◆ **Rows with robot tool calls**

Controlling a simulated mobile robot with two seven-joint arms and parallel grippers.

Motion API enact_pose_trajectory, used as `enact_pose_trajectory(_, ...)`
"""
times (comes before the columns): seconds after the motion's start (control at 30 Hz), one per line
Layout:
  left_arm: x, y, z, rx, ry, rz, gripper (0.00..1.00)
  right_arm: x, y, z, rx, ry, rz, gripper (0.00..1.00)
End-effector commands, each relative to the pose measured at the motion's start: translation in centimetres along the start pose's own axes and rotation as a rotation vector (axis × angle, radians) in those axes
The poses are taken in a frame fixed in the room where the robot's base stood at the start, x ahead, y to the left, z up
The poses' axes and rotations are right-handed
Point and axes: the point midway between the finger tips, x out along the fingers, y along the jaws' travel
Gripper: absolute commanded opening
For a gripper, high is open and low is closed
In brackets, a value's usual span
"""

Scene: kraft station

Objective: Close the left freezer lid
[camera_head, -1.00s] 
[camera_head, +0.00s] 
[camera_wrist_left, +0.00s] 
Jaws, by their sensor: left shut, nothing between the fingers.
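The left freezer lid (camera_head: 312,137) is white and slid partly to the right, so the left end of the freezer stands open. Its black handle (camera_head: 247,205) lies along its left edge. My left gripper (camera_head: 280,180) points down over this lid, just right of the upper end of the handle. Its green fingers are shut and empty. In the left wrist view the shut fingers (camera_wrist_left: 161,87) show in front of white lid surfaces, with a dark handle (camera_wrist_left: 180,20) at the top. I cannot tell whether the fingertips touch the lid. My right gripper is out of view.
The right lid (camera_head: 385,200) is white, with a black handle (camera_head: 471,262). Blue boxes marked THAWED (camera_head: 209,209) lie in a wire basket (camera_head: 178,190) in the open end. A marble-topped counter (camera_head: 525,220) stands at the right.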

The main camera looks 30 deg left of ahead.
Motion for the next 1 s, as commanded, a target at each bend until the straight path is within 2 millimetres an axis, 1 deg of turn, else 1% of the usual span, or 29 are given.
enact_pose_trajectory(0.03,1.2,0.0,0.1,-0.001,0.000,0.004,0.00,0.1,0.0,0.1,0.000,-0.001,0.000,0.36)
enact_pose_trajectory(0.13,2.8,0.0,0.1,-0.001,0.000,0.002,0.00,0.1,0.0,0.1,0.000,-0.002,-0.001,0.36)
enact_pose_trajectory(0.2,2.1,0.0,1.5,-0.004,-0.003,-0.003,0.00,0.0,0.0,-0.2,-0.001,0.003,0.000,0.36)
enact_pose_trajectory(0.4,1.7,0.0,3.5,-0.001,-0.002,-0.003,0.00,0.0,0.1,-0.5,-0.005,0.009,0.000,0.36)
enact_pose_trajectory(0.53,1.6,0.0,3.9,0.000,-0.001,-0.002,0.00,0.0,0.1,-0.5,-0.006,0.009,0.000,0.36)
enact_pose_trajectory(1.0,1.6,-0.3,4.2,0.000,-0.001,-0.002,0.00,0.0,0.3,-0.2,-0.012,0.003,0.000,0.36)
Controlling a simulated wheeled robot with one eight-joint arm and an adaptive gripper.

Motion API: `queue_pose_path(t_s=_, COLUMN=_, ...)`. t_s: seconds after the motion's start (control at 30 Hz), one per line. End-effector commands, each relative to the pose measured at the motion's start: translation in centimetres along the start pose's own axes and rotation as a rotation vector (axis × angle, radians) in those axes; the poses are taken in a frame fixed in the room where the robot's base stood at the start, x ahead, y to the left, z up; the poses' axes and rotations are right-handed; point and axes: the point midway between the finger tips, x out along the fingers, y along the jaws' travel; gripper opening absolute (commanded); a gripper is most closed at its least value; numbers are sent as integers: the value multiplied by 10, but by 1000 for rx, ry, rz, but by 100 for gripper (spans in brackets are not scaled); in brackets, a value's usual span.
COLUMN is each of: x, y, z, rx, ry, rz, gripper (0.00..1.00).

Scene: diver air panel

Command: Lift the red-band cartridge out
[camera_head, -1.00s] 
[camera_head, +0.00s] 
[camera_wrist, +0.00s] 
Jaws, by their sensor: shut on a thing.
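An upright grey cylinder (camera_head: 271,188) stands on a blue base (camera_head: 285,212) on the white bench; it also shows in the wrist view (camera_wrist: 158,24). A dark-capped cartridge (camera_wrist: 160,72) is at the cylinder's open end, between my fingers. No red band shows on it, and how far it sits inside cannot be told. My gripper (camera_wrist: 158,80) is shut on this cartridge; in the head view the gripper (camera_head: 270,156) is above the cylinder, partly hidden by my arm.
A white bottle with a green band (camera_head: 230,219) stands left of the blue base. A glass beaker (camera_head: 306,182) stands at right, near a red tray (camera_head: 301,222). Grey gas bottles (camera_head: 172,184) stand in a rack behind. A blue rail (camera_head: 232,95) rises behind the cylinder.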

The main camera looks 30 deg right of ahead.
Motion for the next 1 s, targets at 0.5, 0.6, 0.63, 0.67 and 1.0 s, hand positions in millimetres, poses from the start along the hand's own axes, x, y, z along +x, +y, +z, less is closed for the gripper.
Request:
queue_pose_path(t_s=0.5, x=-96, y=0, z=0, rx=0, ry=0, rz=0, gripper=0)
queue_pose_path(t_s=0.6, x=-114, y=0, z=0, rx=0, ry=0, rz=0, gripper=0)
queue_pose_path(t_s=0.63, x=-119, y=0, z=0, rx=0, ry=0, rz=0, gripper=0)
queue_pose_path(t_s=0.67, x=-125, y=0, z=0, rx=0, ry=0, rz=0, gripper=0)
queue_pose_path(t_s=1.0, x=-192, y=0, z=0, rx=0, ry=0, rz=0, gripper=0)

◆ **To be done**
From the entries above, return each line with the word "joint" in it.

◆ **Task output**
Controlling a simulated mobile robot with two seven-joint arms and parallel grippers.
Controlling a simulated wheeled robot with one eight-joint arm and an adaptive gripper.

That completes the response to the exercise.